ALMOST every year my wife goes to the US to be with our elder daughter for a few weeks. Last time, her absence from home was very well managed by my younger daughter who served us parathas and other delicacies. This time, the situation was different. She herself had gone abroad to pursue her doctorate programme. So, it was for me and my college-going son to fend for ourselves.   

His wheat allergy was a major issue. He could not have lunch in the hostel mess except when rice was served. My wife had all sort of part-time domestic help for doing the dishes, dusting, cleaning the house, washing clothes, but she never allowed anyone to take charge of the kitchen. And so, we never engaged a full-time help. She believed in immaculate cleanliness. I am witness to those preliminary sessions of instructions whenever a new kaamwali is engaged. A few would not turn up after listening to her instructions and few others would leave after a week or so, remarking “yeh bibi bahut safai mangti hai” . My wife would always take it as a challenge to manage the house herself till a new maid was roped in. 

Long discussions were held as to how we would keep going when she would be away to the US; this time for six weeks. All were in favour of tying up with a cook to prepare our three meals. But the one we zeroed in on, agreed only for dinner. We were also a bit unsure if he would be able to do justice with the costly gluten-free products.  All said and done, we decided to depend on ourselves. I proceeded on earned leave. The very fact that all the best chefs have been men, boosted my morale. Moreover, I was  confident of making rice pulao, chicken curry, vegetable soup, etc. We bought a roti-maker and tried it to our satisfaction. 
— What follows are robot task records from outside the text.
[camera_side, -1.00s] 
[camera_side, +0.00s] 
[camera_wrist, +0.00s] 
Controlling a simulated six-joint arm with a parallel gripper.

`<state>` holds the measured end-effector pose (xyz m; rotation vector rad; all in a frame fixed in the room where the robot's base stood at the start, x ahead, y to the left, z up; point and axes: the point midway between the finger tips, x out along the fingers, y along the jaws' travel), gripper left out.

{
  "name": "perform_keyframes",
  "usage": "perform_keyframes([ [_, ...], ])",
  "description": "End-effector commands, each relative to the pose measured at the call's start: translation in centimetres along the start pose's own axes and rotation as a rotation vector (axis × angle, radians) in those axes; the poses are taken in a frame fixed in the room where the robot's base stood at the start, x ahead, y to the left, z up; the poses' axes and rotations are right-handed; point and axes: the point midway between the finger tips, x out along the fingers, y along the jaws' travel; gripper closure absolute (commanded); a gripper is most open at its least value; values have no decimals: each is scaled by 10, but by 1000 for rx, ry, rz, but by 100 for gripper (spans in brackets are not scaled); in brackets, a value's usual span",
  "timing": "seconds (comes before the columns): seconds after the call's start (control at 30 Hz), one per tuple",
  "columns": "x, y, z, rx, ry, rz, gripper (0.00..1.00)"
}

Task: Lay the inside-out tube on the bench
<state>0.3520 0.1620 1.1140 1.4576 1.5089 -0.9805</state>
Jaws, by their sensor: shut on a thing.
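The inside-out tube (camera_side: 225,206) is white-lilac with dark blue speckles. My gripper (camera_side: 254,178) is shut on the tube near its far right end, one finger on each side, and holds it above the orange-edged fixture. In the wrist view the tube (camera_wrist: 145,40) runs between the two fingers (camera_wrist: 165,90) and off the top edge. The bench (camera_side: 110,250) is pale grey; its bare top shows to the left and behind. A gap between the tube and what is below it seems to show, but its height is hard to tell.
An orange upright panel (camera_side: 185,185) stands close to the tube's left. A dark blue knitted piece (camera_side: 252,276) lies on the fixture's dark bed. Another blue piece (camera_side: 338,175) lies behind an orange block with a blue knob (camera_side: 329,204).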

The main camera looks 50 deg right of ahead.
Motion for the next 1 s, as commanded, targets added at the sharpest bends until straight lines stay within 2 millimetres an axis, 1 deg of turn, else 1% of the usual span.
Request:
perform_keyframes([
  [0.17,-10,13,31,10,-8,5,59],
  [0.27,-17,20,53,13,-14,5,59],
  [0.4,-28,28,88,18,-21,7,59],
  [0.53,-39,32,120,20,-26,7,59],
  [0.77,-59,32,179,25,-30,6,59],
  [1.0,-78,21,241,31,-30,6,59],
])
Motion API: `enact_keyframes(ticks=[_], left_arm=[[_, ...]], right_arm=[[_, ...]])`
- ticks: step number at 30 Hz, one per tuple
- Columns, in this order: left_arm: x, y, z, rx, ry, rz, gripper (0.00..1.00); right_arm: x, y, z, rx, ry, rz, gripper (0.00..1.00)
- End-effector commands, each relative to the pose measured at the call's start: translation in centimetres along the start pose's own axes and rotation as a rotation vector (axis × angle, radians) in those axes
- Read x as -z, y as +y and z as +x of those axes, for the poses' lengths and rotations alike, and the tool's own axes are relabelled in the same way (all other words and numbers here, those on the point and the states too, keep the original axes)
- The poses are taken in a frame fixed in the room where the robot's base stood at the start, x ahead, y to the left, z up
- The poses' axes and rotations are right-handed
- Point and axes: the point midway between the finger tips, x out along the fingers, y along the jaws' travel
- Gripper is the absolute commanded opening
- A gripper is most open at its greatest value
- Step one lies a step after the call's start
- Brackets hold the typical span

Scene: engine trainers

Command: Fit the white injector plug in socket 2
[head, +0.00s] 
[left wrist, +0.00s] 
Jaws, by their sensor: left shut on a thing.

The first week passed off comfortably, with all the dishes that my wife had stocked in the fridge, and two weekend weddings. The second week was also not troublesome. Twice, we ordered chicken curry, and also relished dosa outside, apart from being hosted by my in-laws. My son acted like a true gentleman. He would eat anything that I prepared, pretending to love its taste. I would only realise what it lacked, when in the evening, he would give the day’s diary to his mother. 

Now is the third week of our ordeal. We are fed up with the chicken curry and dosas and idlis. The weather is unusually hot and working in the kitchen is becoming uncomfortable. I  switch on the ACs in the drawing room and lobby to make standing in the kitchen bearable. The invitations from my in-laws for dinner have also become limited. 

My son and I are unanimous in the opinion to suggest that she prepone her departure. But while doing all this, I really wonder how she could manage it: her duty as a university professor and preparing all those mouth-watering dishes. 

Oh, the husbands of the world; listen and listen carefully. Seeing is not believing. I was seeing my wife working in the kitchen since three decades, but never valued her labour,  as I am now doing. In fact, doing is believing. Let us appreciate the efforts of our better half, more so, if she is managing both her job and home. I salute the working woman.